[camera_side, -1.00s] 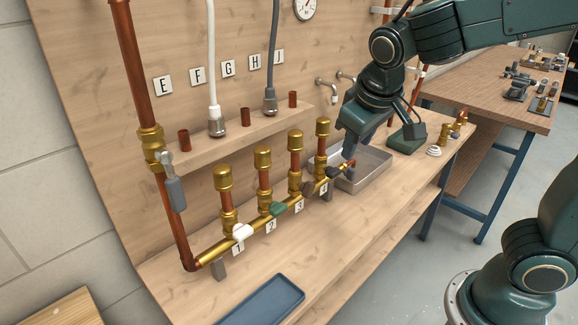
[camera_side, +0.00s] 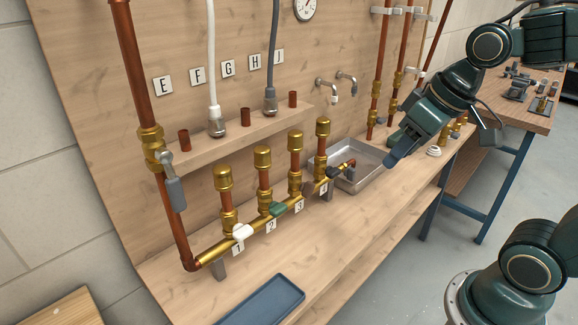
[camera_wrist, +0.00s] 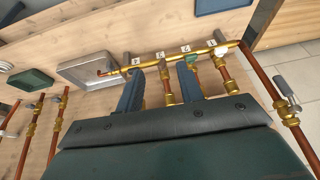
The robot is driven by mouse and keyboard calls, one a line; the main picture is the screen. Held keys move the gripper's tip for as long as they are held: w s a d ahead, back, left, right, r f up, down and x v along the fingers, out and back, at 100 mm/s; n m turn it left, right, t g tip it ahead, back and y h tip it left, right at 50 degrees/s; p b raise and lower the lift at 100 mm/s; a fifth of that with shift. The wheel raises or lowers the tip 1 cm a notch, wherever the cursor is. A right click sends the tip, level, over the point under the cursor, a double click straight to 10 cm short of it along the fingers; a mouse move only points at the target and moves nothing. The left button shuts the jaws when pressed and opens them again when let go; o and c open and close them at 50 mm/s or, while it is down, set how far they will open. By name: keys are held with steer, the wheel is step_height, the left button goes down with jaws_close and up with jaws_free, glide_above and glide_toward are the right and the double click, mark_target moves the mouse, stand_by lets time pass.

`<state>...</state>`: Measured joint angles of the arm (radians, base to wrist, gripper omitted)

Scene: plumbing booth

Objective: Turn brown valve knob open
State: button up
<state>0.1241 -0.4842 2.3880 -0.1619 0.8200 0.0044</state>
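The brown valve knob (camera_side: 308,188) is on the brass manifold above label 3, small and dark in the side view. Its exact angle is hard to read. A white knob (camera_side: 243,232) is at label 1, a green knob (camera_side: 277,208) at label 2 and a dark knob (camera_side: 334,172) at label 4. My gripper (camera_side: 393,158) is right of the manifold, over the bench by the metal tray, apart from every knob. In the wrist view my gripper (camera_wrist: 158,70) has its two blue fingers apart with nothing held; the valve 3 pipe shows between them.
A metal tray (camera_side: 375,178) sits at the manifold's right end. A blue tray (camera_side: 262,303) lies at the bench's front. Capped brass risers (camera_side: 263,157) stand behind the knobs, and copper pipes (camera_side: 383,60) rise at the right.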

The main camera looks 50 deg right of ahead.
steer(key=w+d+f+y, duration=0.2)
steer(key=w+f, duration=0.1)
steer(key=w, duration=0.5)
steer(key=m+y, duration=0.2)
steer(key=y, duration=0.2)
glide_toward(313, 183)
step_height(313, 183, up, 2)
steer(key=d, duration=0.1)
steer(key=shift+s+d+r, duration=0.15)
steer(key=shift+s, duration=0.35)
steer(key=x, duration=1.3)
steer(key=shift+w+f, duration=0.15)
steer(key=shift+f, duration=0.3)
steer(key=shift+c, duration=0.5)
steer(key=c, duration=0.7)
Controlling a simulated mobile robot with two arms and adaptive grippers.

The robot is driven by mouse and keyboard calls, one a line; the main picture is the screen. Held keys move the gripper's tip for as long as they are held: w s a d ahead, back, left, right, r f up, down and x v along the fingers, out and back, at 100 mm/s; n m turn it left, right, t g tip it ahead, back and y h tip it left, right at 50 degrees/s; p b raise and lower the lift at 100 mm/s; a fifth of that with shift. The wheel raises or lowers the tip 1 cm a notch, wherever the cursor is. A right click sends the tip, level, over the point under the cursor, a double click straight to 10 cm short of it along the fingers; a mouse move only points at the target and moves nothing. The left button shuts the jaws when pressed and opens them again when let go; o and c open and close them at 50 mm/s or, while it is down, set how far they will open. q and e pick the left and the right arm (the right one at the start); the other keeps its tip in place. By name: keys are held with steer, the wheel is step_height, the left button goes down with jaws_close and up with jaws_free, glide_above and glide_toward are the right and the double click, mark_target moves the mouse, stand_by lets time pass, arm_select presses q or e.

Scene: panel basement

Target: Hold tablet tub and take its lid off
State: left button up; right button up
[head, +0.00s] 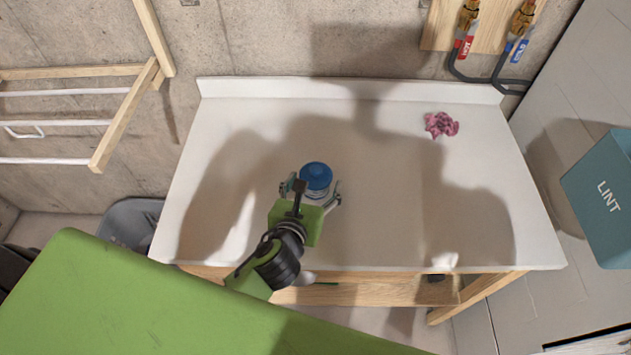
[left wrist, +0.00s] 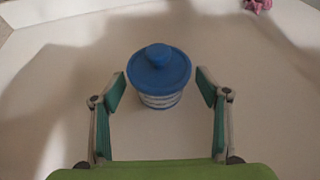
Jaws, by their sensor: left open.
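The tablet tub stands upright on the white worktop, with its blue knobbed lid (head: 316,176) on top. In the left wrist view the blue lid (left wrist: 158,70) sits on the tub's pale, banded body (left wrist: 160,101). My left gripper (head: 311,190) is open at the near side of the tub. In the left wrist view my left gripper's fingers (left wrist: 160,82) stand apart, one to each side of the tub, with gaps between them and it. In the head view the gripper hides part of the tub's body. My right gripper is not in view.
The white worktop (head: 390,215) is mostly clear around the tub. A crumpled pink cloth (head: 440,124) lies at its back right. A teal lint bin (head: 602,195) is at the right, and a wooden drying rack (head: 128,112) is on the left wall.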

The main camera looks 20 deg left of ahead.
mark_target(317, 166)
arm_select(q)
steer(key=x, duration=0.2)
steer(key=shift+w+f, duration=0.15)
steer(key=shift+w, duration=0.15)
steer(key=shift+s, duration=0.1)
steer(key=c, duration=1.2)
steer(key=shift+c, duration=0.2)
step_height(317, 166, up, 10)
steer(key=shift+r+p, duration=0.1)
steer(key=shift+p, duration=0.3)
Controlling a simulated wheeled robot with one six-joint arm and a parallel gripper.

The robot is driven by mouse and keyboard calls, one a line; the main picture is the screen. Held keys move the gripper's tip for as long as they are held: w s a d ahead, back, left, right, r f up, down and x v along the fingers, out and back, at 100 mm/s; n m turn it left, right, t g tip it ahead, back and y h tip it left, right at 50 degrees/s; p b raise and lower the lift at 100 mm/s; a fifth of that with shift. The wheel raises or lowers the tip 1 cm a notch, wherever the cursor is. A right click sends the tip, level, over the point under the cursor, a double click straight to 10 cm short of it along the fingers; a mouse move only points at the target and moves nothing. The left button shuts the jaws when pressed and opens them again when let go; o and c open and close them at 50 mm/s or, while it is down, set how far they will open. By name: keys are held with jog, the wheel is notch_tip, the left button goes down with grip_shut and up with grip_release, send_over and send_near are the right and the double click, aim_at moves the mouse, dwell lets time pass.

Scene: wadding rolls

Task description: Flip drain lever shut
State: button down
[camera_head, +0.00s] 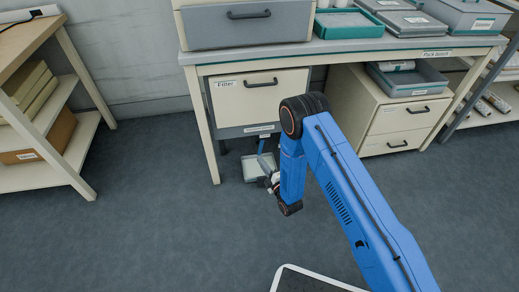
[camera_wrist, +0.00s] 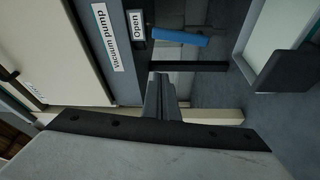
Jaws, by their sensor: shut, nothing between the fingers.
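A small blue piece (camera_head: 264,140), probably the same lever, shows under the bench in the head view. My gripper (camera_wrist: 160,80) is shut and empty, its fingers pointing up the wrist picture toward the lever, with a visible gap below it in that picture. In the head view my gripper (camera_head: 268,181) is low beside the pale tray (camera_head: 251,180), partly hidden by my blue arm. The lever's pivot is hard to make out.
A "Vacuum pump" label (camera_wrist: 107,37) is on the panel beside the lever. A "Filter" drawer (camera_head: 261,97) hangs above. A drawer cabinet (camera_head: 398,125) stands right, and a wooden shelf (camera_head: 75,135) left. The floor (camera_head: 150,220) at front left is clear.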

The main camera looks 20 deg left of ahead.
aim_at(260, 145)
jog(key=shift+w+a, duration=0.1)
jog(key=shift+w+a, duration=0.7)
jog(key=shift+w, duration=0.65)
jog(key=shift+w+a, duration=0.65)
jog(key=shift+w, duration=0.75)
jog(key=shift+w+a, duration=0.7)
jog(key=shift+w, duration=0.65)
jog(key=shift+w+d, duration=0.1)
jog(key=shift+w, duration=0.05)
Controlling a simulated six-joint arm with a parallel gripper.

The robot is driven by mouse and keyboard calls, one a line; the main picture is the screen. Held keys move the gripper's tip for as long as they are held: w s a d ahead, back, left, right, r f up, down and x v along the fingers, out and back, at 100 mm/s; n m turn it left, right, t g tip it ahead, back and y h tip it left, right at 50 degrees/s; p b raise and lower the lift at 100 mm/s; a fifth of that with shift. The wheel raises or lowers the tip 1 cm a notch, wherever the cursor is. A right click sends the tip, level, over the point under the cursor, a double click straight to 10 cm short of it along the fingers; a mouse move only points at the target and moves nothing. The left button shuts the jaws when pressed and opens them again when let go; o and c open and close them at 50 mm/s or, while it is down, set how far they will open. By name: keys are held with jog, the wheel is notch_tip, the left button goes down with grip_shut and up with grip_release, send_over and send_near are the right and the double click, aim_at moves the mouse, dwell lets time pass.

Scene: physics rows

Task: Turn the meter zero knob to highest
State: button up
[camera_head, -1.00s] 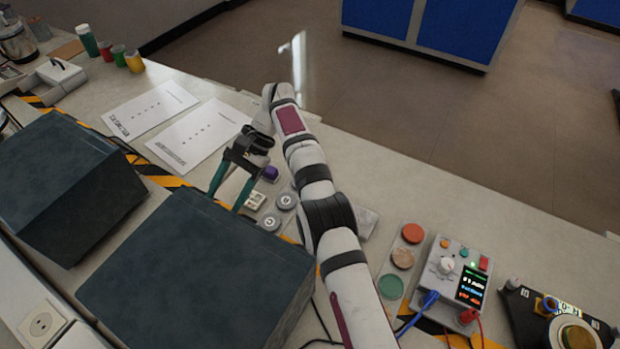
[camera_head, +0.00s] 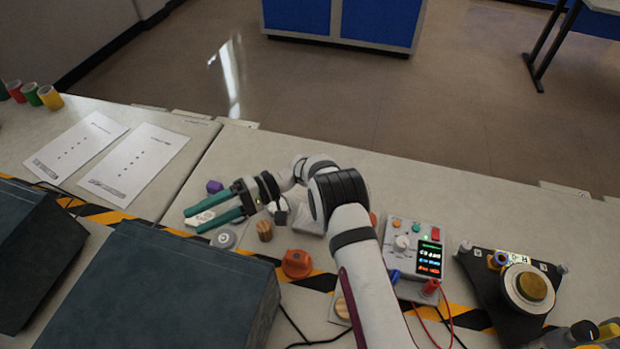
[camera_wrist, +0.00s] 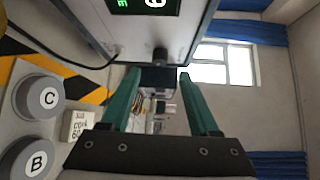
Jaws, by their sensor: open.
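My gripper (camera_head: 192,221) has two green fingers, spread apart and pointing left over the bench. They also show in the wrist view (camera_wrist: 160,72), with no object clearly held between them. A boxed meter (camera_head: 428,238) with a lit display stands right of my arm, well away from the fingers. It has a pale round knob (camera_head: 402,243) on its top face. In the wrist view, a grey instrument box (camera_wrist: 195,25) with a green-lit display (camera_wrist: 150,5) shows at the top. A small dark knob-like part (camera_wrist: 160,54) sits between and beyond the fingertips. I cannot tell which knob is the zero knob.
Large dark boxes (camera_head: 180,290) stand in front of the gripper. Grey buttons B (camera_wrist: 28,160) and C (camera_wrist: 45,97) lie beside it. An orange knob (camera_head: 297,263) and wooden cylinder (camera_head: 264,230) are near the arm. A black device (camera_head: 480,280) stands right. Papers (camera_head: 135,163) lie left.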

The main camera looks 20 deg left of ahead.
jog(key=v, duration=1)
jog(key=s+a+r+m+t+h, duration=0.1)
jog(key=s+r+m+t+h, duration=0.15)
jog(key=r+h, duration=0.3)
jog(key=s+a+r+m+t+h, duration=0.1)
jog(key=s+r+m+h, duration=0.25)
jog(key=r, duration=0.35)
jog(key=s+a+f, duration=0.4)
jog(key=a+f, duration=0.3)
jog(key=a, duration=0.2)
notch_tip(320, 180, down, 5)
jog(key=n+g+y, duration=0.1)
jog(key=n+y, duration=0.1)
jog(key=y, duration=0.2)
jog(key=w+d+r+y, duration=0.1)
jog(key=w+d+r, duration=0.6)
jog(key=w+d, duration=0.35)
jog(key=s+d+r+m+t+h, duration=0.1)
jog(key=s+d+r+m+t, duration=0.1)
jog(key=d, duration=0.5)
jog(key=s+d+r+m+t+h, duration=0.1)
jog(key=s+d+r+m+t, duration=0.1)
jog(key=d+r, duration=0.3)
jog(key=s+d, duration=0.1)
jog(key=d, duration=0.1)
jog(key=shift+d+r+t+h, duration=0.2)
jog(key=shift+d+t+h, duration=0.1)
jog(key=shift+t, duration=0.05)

#####

**WHAT THE EXERCISE ASKS:**
Show every line of the records above that contains the word "Controlling".

**TASK SOLUTION:**
Controlling a simulated mobile robot with two arms and adaptive grippers.
Controlling a simulated wheeled robot with one six-joint arm and a parallel gripper.
Controlling a simulated six-joint arm with a parallel gripper.

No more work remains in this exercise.